Actually, writing music has become an interactive process between myself, the musicians and the traditions and musical convictions the musicians brought with them. It is no longer truly relevant, how and whether a musical idea was described in detail on paper. In some of the encounters, my sheet music played a central role, during others I let go of my original composition with complete devotion to make space for a more honest or simpler form for the encounter. In most cases, it was necessary to communicate ideas in an entirely different manner. Not on paper, but in song, by signs or a gaze while making music.

The final sheet music of the pieces created during EARPORT AMSTERDAM can therefore only be made after the performance has taken place. Only after this musical marathon will we know more about this musical material – about what has come to life and what has not. Where does it lead us to, when one theme is cited after the other, one this way, then the other like that! Only in interaction with the source of the sounds, with the musicians who are carriers of the meaning of sound, it suddenly becomes clear what is and is not possible with a melody. It is essential to give this meaning a central role in a new composition, instead of using the sounds and melodies without any notion of their origins of creation, or without understanding of the atmosphere and feeling that has allowed this material to come to life.

When a composer does not work with set sheet music, but rather trusts his musicians’ considerations, that does not equal to a composer without a clear vision of the music he wishes to bring to life. In ‘serious’ music, there is still a strong distrust in relation to letting go of the values and craftsmanship of the traditional composer. Make no mistake: it is exactly in the kind of musical cooperation, where the composer is deprived of his knowledge and expertise, that his most elementary musical qualities surface. Working with the musicians present during EARPORT AMSTERDAM has demanded the utmost of my musical abilities. It is my best musical work to date and I want to thank the musicians for just that. I am touched by their commitment to and enthusiasm for this musical quest and confident that the story I try to tell is alive in the consciousness of many musicians and listeners. With EARPORT AMSTERDAM, I hope to show you that innovative and exciting elements in music implicitly lie in finding a the most original and simple form of encounter.

The question, in how far the encounters you will soon come to hear are my compositions, can therefore not be answered. It is irrelevant. I have made every effort, together with the musicians, to present the encounters as honestly as possible. This also means that, at times, the limitations that arise during  encounter are emphasised above all. Some of the encounters will have to take place with the utmost caution and with appropriate distance between the musicians. However, there are other encounters, where you will be entwined in an amorous embrace of sounds.

Now, with the realisation of EARPORT AMSTERDAM the complexity of our society seems larger and more disturbing than ever before. As I had perhaps ideally hoped for, the gathering of these musicians did not show me one well-defined thread, but rather an enormous tangle of threads between musicians and sounds. At the same time I realise this is the only hopeful outcome of this quest.  We will have to surrender to the madness. If we are able to approach the multitude of things with a childlike spontaneity and optimism, then we can belong to one culture one day, and to another the next. EARPORT AMSTERDAM is a celebration above all. We celebrate the richesse of music and the incredibility of the diversity of life. 

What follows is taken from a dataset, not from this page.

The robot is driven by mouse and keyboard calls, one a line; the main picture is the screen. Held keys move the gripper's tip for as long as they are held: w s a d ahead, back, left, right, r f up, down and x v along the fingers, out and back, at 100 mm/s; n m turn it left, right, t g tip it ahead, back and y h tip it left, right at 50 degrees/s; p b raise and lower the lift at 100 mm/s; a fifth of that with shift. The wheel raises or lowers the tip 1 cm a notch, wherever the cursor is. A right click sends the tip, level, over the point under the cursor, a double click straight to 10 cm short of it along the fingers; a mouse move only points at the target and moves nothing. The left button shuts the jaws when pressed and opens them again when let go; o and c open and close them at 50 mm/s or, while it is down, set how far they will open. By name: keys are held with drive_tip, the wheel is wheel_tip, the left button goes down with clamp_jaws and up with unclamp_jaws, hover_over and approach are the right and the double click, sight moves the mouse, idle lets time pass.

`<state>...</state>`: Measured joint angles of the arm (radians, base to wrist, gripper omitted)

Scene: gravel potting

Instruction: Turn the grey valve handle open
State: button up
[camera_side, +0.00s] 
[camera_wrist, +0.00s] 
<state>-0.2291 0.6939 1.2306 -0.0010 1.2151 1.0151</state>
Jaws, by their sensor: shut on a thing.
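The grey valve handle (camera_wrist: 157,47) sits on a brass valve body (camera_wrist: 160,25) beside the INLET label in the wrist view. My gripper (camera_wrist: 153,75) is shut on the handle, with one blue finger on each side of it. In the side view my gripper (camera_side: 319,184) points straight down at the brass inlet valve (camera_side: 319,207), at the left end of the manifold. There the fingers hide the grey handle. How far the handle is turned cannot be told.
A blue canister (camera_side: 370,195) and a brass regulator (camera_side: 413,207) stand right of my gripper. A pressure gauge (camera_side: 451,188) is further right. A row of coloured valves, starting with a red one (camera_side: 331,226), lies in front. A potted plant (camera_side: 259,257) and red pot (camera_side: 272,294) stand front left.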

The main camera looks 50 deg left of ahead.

Finally, I wish to thank the Conservatory of Amsterdam for having opened their new building especially for this occasion. It requires courage and effort from such an institute, to allow the outside world so suddenly and cheekily into this citadel, where the musician’s autonomy as well as musical content is so safely preserved, and where the intrusion of marketing plans, critics and financial lobbies into the artistic process could still be avoided. Yet, I hope that the Conservatory of Amsterdam in her marvellous new building, with its magnificent new concert halls will be challenged by this project, just like me and the musicians, and that it will be an impetus to change and renewal of the institute. I hope EARPORT AMSTERDAM can be a crowbar, to open the doors of the Conservatory more often and more widely in the future to musicians and audiences in Amsterdam.

With these words, my work for EARPORT AMSTERDAM is done. From now on, I once again belong to you, the listeners and immerse myself into the musical madness awaiting us full of curiosity and anticipation. I hereby declare the marathon open!